Task instructions: Leaving out all images, write out the records that follow exactly.

(Recorded robot episodes)
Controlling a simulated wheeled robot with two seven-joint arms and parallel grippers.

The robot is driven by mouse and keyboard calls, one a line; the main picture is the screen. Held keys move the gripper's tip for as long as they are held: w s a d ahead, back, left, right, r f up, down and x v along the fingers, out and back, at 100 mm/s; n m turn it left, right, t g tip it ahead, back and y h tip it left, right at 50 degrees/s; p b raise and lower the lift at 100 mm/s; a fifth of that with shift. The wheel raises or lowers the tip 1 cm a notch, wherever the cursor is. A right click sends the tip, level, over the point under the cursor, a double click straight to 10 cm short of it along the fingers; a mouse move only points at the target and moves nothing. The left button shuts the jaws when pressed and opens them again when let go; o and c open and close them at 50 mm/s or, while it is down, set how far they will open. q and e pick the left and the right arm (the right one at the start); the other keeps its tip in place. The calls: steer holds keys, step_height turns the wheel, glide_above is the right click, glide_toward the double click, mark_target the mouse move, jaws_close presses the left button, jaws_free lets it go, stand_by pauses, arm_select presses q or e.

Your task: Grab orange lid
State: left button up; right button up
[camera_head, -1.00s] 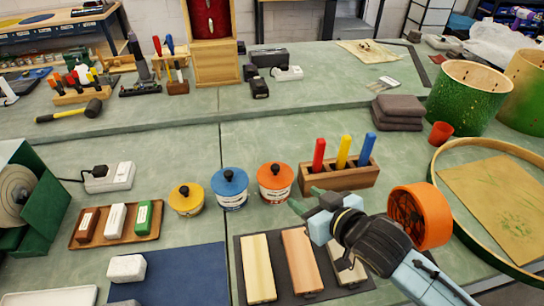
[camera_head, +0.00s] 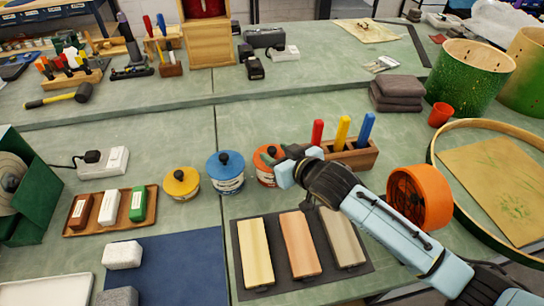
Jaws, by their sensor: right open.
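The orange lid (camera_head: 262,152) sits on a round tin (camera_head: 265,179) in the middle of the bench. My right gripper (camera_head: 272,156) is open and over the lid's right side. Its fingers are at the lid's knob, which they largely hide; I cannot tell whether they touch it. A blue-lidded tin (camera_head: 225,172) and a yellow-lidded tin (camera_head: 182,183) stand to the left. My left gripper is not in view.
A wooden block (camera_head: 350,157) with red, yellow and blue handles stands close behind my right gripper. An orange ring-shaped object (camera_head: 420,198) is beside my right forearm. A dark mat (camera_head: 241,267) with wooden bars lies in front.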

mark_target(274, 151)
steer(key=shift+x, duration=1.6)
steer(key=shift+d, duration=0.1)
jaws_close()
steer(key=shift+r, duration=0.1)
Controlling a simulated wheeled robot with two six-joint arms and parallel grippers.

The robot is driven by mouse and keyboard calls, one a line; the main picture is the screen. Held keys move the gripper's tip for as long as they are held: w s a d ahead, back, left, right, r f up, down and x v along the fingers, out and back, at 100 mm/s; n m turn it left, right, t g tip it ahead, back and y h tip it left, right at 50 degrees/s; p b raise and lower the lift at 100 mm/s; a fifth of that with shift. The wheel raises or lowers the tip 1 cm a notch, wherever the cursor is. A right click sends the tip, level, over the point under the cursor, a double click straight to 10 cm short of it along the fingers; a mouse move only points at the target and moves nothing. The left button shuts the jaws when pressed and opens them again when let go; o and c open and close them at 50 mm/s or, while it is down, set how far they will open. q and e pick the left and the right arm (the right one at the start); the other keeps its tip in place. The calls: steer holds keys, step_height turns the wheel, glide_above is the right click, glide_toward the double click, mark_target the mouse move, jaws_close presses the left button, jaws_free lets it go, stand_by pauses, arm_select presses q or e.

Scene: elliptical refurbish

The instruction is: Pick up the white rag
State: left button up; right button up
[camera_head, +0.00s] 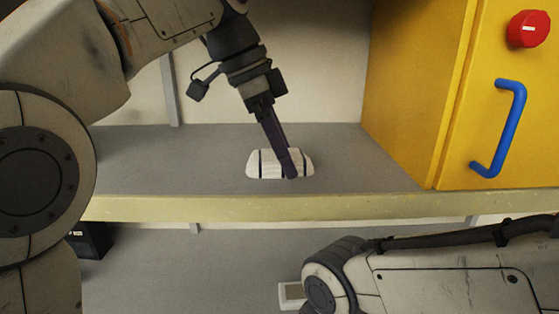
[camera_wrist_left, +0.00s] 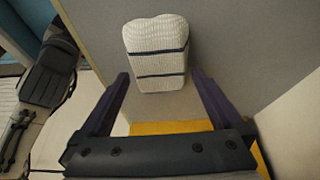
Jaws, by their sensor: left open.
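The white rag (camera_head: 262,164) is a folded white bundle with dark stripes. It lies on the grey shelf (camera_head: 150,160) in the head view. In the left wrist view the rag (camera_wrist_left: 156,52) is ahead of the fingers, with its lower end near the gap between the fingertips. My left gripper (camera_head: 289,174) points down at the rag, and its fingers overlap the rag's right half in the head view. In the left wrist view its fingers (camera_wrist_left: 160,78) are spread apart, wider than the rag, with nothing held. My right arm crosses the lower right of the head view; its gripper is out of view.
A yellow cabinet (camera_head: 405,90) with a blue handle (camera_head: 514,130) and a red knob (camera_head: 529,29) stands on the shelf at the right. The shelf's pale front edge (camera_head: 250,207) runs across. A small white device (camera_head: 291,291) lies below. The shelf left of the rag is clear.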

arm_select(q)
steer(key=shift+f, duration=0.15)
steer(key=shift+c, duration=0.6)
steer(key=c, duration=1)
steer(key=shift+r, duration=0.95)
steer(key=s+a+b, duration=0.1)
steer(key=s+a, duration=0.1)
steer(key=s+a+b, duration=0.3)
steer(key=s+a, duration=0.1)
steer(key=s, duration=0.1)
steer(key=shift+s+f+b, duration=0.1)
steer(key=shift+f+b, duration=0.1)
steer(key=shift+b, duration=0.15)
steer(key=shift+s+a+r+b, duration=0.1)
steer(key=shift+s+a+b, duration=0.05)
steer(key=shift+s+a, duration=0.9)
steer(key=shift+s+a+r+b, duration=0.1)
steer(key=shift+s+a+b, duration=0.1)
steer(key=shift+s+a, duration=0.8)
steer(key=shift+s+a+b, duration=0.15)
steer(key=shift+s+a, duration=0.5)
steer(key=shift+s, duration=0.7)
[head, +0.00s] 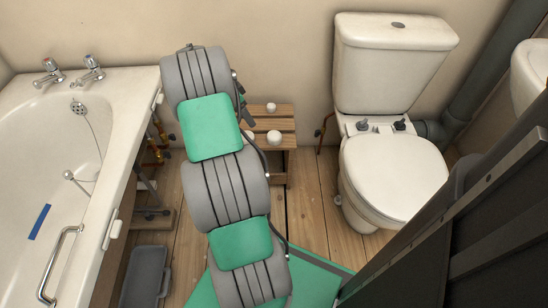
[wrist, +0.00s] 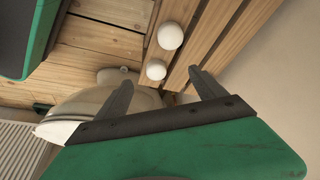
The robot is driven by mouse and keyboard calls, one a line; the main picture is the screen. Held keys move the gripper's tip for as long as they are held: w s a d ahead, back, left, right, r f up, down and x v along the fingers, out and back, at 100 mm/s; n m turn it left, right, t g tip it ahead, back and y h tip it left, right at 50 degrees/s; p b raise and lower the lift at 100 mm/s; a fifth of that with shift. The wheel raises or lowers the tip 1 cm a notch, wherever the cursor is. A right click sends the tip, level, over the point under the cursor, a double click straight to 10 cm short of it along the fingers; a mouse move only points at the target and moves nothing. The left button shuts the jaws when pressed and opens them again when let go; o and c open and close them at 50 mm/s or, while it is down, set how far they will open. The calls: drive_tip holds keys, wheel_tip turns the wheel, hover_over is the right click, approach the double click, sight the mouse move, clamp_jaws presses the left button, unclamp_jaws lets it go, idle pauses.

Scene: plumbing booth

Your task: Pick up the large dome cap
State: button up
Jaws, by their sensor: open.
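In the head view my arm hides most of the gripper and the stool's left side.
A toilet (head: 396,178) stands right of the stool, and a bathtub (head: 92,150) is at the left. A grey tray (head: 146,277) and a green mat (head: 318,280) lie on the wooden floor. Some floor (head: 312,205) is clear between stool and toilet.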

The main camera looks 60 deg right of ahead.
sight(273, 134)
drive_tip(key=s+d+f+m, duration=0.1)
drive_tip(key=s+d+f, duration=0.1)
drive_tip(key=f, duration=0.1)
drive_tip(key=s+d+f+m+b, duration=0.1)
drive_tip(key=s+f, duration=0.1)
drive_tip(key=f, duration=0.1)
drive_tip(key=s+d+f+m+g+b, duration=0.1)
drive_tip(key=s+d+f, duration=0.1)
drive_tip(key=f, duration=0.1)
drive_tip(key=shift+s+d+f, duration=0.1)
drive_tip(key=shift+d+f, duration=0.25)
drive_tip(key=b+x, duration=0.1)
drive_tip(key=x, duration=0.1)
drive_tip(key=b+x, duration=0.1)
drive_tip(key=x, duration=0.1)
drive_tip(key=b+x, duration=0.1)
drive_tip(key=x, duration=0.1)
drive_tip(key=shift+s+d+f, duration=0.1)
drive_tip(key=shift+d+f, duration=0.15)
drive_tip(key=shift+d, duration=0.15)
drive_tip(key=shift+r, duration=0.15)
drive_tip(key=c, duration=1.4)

Complete output:
Controlling a simulated wheeled robot with two seven-joint arms and parallel grippers.

The robot is driven by mouse and keyboard calls, one a line; the main picture is the screen. Held keys move the gripper's tip for as long as they are held: w s a d ahead, back, left, right, r f up, down and x v along the fingers, out and back, at 100 mm/s; n m turn it left, right, t g tip it ahead, back and y h tip it left, right at 50 degrees/s; p b raise and lower the lift at 100 mm/s; a fifth of that with shift. The wheel raises or lowers the tip 1 cm a notch, wherever the cursor is. A right click sends the tip, level, over the point under the cursor, a double click straight to 10 cm short of it along the fingers; a mouse move only points at the target and moves nothing. The left button shuts the jaws when pressed and opens them again when let go; o and c open and close them at 50 mm/s or, while it is down, set how far they will open. q and e pick the left and the right arm (the right one at the start); the other keeps its tip in place. The calls: steer holds keys, step_height turns the wheel, glide_above is the right click, glide_toward the double click, mark_target the mouse move, jaws_close presses the left button, jaws_free lets it go, stand_by pauses, arm_select presses q or e.

Your task: Grab orange lid
State: left button up; right button up
[camera_head, -1.00s] 
[camera_head, +0.00s] 
Jaws, by their sensor: right open.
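The orange lid (camera_head: 262,152) sits on a round tin (camera_head: 265,179) in the middle of the bench. My right gripper (camera_head: 272,156) is open and over the lid's right side. Its fingers are at the lid's knob, which they largely hide; I cannot tell whether they touch it. A blue-lidded tin (camera_head: 225,172) and a yellow-lidded tin (camera_head: 182,183) stand to the left. My left gripper is not in view.
A wooden block (camera_head: 350,157) with red, yellow and blue handles stands close behind my right gripper. An orange ring-shaped object (camera_head: 420,198) is beside my right forearm. A dark mat (camera_head: 241,267) with wooden bars lies in front.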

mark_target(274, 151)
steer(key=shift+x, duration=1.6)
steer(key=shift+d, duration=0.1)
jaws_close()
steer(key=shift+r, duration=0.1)
Controlling a simulated wheeled robot with two six-joint arms and parallel grippers.

The robot is driven by mouse and keyboard calls, one a line; the main picture is the screen. Held keys move the gripper's tip for as long as they are held: w s a d ahead, back, left, right, r f up, down and x v along the fingers, out and back, at 100 mm/s; n m turn it left, right, t g tip it ahead, back and y h tip it left, right at 50 degrees/s; p b raise and lower the lift at 100 mm/s; a fifth of that with shift. The wheel raises or lowers the tip 1 cm a notch, wherever the cursor is. A right click sends the tip, level, over the point under the cursor, a double click straight to 10 cm short of it along the fingers; a mouse move only points at the target and moves nothing. The left button shuts the jaws when pressed and opens them again when let go; o and c open and close them at 50 mm/s or, while it is down, set how far they will open. q and e pick the left and the right arm (the right one at the start); the other keeps its tip in place. The calls: steer holds keys, step_height turns the wheel, glide_above is the right click, glide_toward the double click, mark_target the mouse move, jaws_close presses the left button, jaws_free lets it go, stand_by pauses, arm_select presses q or e.

Scene: elliptical refurbish

The instruction is: Pick up the white rag
State: left button up; right button up
[camera_head, +0.00s] 
[camera_wrist_left, +0.00s] 
Jaws, by their sensor: left open.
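The white rag (camera_head: 262,164) is a folded white bundle with dark stripes. It lies on the grey shelf (camera_head: 150,160) in the head view. In the left wrist view the rag (camera_wrist_left: 156,52) is ahead of the fingers, with its lower end near the gap between the fingertips. My left gripper (camera_head: 289,174) points down at the rag, and its fingers overlap the rag's right half in the head view. In the left wrist view its fingers (camera_wrist_left: 160,78) are spread apart, wider than the rag, with nothing held. My right arm crosses the lower right of the head view; its gripper is out of view.
A yellow cabinet (camera_head: 405,90) with a blue handle (camera_head: 514,130) and a red knob (camera_head: 529,29) stands on the shelf at the right. The shelf's pale front edge (camera_head: 250,207) runs across. A small white device (camera_head: 291,291) lies below. The shelf left of the rag is clear.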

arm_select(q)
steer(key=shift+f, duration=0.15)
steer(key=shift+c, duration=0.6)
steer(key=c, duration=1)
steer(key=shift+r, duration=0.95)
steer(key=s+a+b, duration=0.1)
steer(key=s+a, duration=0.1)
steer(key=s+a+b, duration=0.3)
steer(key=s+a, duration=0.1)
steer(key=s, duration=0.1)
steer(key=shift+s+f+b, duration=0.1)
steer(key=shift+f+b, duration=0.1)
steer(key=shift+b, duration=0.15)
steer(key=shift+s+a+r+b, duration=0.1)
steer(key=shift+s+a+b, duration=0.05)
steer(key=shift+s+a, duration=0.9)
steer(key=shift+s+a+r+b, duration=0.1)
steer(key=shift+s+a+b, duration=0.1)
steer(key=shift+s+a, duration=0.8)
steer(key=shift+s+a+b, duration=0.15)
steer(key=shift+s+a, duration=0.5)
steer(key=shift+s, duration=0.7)
[head, +0.00s] 
[wrist, +0.00s] 
The robot is driven by mouse and keyboard calls, one a line; the main picture is the screen. Held keys move the gripper's tip for as long as they are held: w s a d ahead, back, left, right, r f up, down and x v along the fingers, out and back, at 100 mm/s; n m turn it left, right, t g tip it ahead, back and y h tip it left, right at 50 degrees/s; p b raise and lower the lift at 100 mm/s; a fifth of that with shift. The wheel raises or lowers the tip 1 cm a notch, wherever the cursor is. A right click sends the tip, level, over the point under the cursor, a double click straight to 10 cm short of it along the fingers; a mouse move only points at the target and moves nothing. The left button shuts the jaws when pressed and opens them again when let go; o and c open and close them at 50 mm/s or, while it is down, set how far they will open. The calls: drive_tip holds keys, wheel_tip turns the wheel, hover_over is the right click, approach the double click, sight the mouse move, clamp_jaws presses the left button, unclamp_jaws lets it go, idle pauses.

Scene: plumbing booth

Your task: Pick up the large dome cap
State: button up
Jaws, by their sensor: open.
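In the head view my arm hides most of the gripper and the stool's left side.
A toilet (head: 396,178) stands right of the stool, and a bathtub (head: 92,150) is at the left. A grey tray (head: 146,277) and a green mat (head: 318,280) lie on the wooden floor. Some floor (head: 312,205) is clear between stool and toilet.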

The main camera looks 60 deg right of ahead.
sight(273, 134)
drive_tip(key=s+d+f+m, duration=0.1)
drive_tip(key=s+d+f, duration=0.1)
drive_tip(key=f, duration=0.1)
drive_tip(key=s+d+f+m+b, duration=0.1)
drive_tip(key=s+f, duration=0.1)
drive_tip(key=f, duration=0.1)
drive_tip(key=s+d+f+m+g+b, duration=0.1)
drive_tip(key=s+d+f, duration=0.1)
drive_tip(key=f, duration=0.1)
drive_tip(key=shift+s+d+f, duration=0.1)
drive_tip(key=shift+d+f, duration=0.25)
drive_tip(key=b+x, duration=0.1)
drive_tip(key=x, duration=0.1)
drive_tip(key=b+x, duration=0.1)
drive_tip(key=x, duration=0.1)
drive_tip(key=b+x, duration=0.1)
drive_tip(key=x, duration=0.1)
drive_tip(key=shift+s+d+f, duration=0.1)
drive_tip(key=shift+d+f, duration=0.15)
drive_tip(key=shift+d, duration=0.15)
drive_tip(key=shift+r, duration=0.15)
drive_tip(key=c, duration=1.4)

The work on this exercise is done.